Looking to his two challengers, Mallozzi said, “Like so many voters, I struggle to understand what kind of change you folks are looking for. What’s the difference between what you’re looking for and what the records show you’ve already voted for, to date? And the changes you are in favor of – such as the removal of Town Council Chairman Bill Walbert and forcing agenda items against the wishes of town leadership—seem too be more about disruption of our time.”
Ross said if elected her main focus would be on “strengthening the New Canaan community by establishing a framework for the delivery of services—with full accountability and transparency as a method of doing business.”
“It is imperative that New Canaan find a way to establish fiscal responsibility and include all the voices of the community,” Ross said. “My vision for New Canaan is one that charts a course to its options that will ultimately benefit our town’s growth—a plan that sets the stage for longer term planning that will help guide New Canaan to where it should be one, five, 15 years from now.
Top priorities that Ross said she was eager to get working on include, “Making New Canaan more competitive with surrounding towns while facilitating prudent managed growth; continuing to build the quality of our public schools; addressing obstacles to real estate sales; improving commuter parking by decking the parking lots at the Lumberyard and Talmadge Hill; bringing in the gas line; addressing cell coverage through an open and inclusive process” and fixing the recently reported accounting problems in the town finance department.
Moynihan said he is most qualified for the position of first selectman because “As general counsel and managing counsel in both small and very large organizations, I became an expert in many fields that are relevant to running a town government like New Canaan’s. Most importantly, I learned to be a problem solver – someone who can find creative solutions to complex issues and achieve results.
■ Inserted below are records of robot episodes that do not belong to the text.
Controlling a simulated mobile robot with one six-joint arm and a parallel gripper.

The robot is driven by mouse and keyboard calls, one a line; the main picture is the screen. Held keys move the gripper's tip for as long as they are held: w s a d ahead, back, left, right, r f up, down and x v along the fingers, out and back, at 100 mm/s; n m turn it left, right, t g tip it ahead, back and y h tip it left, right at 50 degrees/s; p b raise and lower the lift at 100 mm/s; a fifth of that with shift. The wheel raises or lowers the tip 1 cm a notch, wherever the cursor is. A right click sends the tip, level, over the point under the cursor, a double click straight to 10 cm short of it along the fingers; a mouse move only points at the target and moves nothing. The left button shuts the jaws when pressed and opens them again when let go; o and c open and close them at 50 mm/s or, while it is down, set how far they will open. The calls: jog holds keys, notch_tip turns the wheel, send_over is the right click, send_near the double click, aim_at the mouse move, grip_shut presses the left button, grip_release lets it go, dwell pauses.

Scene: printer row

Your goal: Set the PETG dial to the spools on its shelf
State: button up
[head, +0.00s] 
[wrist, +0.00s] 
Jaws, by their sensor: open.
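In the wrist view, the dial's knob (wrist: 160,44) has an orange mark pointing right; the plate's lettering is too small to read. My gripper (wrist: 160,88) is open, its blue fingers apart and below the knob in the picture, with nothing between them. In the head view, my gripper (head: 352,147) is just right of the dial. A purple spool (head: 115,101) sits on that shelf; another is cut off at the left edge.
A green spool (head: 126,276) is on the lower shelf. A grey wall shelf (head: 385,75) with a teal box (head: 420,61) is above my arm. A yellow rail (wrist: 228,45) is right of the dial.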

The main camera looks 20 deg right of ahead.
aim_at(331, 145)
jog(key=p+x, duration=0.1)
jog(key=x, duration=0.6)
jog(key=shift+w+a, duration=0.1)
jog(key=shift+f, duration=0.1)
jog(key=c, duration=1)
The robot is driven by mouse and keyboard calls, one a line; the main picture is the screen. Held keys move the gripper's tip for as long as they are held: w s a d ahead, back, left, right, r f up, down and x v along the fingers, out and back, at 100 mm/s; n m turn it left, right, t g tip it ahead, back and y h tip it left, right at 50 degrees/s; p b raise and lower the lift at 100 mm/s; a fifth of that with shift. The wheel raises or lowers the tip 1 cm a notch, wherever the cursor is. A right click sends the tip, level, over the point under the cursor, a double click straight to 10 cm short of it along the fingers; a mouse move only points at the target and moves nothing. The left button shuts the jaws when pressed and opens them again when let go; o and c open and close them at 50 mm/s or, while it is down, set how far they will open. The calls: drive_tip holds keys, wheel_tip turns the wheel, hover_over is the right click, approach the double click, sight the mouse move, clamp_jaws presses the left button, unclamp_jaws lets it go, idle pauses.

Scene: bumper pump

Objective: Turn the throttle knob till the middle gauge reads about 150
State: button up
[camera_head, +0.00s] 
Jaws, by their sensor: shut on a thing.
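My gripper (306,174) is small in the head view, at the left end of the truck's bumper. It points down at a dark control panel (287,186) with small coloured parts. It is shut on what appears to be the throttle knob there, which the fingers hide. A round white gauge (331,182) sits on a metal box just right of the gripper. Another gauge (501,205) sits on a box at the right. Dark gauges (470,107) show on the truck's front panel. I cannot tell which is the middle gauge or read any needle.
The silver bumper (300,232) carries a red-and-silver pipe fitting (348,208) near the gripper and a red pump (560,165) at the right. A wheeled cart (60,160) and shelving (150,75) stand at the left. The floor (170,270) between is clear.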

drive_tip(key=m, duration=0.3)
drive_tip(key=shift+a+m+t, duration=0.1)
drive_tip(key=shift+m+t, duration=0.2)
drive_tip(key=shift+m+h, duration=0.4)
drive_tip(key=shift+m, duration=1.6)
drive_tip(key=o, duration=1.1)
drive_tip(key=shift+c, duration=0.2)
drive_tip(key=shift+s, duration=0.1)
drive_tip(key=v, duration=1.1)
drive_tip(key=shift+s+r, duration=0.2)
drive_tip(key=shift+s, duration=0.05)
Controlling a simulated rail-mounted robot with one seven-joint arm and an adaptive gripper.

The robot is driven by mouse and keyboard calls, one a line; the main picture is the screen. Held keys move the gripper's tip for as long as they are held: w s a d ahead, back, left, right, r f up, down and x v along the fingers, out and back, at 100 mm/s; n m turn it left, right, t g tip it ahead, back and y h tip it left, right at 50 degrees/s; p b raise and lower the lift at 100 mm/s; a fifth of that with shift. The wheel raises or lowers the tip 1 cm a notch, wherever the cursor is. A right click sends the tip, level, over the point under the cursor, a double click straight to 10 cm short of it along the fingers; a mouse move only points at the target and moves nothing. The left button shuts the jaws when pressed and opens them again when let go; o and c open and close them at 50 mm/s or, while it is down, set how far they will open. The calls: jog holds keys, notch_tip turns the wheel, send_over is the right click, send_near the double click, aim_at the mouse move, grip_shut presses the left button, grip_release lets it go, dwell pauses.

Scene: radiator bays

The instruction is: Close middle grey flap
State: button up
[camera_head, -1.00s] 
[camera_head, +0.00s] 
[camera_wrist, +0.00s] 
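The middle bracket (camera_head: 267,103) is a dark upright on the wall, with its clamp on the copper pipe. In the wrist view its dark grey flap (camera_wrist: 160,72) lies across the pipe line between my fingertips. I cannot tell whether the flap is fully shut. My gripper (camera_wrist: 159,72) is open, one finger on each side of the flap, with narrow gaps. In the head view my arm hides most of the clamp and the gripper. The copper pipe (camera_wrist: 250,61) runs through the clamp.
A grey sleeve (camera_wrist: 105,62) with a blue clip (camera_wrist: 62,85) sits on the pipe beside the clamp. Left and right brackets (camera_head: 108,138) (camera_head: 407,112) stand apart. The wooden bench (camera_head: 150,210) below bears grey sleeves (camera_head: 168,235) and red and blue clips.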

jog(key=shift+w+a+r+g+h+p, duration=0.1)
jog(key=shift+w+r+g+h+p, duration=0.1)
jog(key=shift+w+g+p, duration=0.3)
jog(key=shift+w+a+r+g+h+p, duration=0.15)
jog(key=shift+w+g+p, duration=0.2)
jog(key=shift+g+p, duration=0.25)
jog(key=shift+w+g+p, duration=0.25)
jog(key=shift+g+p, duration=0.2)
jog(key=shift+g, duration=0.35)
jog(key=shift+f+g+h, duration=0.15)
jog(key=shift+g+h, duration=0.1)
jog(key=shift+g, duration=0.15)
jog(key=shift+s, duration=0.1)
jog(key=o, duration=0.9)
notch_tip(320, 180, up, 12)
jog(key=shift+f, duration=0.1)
That experience is key to my qualifications as first selectman.”
“After retiring from Wall Street, I became a volunteer in several organizations in town, including my service on the town council for the past four years. In these roles, I learned a great deal about how our town government works,” Moynihan said. “I am running for first selectmen because I am concerned about the direction the current administration is taking us, particularly in several areas that are critical to our real estate values and to the quality of our lives. It is evident to everyone that we are having a real estate problem—there is a threat to the value of our homes because we are becoming a less desirable town to move to. The lack of sufficient commuter parking and the absence of 21st Century cell phone service is causing young families to choose to move to other towns. We can fix these problems if we choose to.”
When asked about recent criticism that the flow of information between the office of the first selectman and the town council was inadequate, Mallozzi said, “We’re not hearing that same of criticism from anyone who has been on the Town Council for many, many years and is in leadership positions. I sit down with Penny Young, [vice chairman] Steve Karl and [chairman] Bill Walbert on a monthly basis. We go through a myriad of issues and I help them prep their agendas.”
He added: “The fact is, they’re the legislative branch of government. I was a student of politics—I believe in separation of powers. I do not want to come into a meeting and dominate with my prognostications and my opinions.
“We’ve put 92 new board members and commission members into seats since Nick and I have been in office in six years,” Mallozzi added. “And not one of them will say that they’ve had a problem with getting information from the Board of Selectmen.”
When asked to what extent it is the Town Council’s responsibility that it pursue the information it needs, Ross said, “The Town Council cannot be responsible for information that has not trickled down from the Board of Selectmen. If we find out about it in a meeting and we have an issue with it, then we ask for an explanation. Sometimes the presentations are inadequate or unsubstantiated, and the communication is very poor, if not non-existent.
When asked if she tried to get the information needed directly from the first selectman Ross said, “No, I don’t feel that everyone is welcome in the first selectman’s office. Unlike what he says, his door is closed to many of the people who come in to talk to him.”
Moynihan said Mallozzi lost the trust and confidence of “a majority of the town council” last summer following some perceived missteps with regard to how the Outback teen center was handled.
“It started with the Outback… but it is also sort of a mode of operating,” he said. “Historically, the first selectman attended Town Council meetings. He is ex-officio of the body.”
“Same thing with the Republican Town Committee,” Moynihan added. “Rob never attends his RTC meetings.”
When asked if they would attend all Town Council meetings, if elected first selectman, both Ross and Moynihan both responded in the affirmative.
Mallozzi admitted that he had missed some Town Council meetings due to the fact that he’s “stretched thin” as first selectman and had to attend other important events. He said he would attend any Town Council meeting if asked to be there.
When asked what he feels has been the most important work of the town’s recently formed Audit Committee to date, Mallozzi said the committee has “elevated” the town’s auditing processes and is helping to address the recently discovered material weaknesses in the town finance department’s procedures and processes.
“Best-in-class processes and best-in-class internal controls; it’s been nothing but a help to this community,” Mallozzi said of the committee’s work. “Yes, there were some growing pains when they first came on, because you have another group overlooking things. But they have done a wonderful job and I think the reincarnation of the Finance Department in the last month or two is directly related to the confidence they have in me to make the changes that needed to be made.”
Moynihan said he was surprised how effective the Audit Committee turned out to be.
“I thought they would meet three times a year and say everything is fine,” Moynihan said. “Everything wasn’t fine, which came as a great surprise to me. Now, Rob [Mallozzi] didn’t understand what an audit committee is supposed to do. Bill [Walbert] would come to Rob and say, ‘Rob were trying to help you.’ But if you have time, look at the video, a day after the election two years ago, where the where the audit committee was trashed by the board of selectmen, absolutely trashed.”
Ross said she thinks the Audit Committee “has proven invaluable to the town,” but she added that it has been “very frustrating to see over and over again that the Board of Selectmen not getting what it needs to do, within a reasonable period of time.”
“For five years, our finances have been submitted late, and the substantial deficiencies continue,” she said.
Tuesday’s debate was actually the first of two planned by the RTC ahead of its July 18 caucus; the second debate is scheduled for July 12, at Town Hall.